Gözlerden uzak, huzurun hakim olduğu ve zamanın durduğu bir tatil adasında, dalgaların melodisi eşliğinde derin bir nefes almak isteyen on genç kadın, beklenmedik bir kâbusa adım atar. Acımasız bir suç çetesi tarafından yakalanarak insanlık dışı bir ticaret ağına düşürülen bu kadınlar, umutsuzluğun kararttığı bir dünyanın içerisinde kaybolurlar.
Bu çaresiz kaderler içerisinde, yaşama sevgisiyle dolu genç bir hemşire ve dansın büyülü ritmine sıkı sıkıya bağlı cesur bir dansçı da bulunmaktadır. Onların gözlerinde yanıp duran tutku, özgürlük mücadelesini ateşleyen en güçlü itici güç olur.

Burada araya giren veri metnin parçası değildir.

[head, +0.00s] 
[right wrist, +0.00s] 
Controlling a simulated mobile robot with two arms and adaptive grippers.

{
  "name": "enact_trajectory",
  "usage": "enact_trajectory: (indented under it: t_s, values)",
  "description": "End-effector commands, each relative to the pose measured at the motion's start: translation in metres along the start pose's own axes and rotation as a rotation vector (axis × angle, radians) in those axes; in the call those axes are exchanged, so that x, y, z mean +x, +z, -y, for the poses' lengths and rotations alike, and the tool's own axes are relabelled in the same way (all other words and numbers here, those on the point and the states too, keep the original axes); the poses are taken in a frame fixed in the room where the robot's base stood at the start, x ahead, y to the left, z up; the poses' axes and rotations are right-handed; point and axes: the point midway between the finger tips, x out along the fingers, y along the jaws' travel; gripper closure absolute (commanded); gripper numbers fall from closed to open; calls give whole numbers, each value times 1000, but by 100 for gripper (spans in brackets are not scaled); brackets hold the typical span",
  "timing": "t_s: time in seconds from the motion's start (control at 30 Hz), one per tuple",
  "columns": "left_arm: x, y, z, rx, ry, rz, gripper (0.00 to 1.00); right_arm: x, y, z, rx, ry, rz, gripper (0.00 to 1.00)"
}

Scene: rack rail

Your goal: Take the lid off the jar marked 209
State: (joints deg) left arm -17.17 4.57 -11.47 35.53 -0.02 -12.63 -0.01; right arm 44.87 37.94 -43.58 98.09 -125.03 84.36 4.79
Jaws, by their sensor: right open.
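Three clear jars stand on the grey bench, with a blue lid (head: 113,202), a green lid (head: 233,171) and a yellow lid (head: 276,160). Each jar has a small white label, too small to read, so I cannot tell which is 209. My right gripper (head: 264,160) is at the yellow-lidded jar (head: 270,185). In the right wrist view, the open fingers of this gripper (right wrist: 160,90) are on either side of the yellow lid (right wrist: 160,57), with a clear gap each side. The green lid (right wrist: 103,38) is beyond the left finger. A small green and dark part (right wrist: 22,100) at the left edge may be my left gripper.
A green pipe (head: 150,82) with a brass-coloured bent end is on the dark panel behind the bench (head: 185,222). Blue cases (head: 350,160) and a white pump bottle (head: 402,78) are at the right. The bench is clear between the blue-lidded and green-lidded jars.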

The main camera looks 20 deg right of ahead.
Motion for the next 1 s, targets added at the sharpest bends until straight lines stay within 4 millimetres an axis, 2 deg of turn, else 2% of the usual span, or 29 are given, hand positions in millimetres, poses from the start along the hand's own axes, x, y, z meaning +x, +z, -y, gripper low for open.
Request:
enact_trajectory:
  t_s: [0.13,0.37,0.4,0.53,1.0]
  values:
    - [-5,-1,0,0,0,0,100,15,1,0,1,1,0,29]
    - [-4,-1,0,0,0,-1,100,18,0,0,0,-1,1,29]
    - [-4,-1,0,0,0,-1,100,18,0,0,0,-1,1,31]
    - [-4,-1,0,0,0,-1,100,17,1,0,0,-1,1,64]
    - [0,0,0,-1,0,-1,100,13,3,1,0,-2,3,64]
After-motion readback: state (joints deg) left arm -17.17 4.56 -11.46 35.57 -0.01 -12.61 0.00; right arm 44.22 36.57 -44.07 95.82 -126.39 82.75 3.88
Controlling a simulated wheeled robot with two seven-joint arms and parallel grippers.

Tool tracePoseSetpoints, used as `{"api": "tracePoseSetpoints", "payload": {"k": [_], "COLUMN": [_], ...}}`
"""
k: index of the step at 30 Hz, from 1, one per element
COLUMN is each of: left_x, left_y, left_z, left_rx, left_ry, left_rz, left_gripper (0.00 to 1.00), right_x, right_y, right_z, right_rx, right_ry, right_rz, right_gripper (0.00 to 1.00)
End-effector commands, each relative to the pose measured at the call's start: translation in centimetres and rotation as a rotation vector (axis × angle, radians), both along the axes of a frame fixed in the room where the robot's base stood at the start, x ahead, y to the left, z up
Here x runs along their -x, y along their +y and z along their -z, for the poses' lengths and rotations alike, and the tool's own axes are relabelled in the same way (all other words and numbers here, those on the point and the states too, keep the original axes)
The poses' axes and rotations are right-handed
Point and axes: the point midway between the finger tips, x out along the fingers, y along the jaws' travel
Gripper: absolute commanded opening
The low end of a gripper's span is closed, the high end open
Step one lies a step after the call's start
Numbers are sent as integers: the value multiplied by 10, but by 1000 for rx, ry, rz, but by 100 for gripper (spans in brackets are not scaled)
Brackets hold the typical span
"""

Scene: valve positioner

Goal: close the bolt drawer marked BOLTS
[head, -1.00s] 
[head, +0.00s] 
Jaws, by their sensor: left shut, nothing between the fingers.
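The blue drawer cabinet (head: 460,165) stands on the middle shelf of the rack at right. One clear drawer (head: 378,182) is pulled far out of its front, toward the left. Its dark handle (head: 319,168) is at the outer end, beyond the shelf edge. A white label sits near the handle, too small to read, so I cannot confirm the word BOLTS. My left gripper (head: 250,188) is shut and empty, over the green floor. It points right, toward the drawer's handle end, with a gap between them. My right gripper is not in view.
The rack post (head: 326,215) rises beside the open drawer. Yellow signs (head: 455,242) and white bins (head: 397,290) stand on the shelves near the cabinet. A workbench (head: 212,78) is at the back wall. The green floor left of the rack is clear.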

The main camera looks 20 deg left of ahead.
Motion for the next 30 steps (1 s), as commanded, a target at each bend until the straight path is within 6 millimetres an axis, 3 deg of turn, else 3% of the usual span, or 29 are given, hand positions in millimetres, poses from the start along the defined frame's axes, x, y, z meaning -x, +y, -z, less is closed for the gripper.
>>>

Kendi korkularının üstesinden gelip adanmışlıkla hayatta kalmaya çalışan iki kadın, cesur bir kaçış planı yapar. İçlerindeki asilik, umutsuzluk ortamında bile parıldamaya devam eder. Karşılarına çıkan engelleri aşarak özgürlüklerine doğru ilerlerken, insan tacirleriyle dolu ölümcül bir çölde hayatta kalma mücadelesi vermek zorunda kalırlar. Gün geçtikçe artan dehşet, adımlarındaki cesaret ve kararlılıktan bir şeyler götürse de, umutlarını kaybetmezler. Son nefeslerine kadar savaşmaya ve hayalleri için mücadele etmeye kararlıdırlar.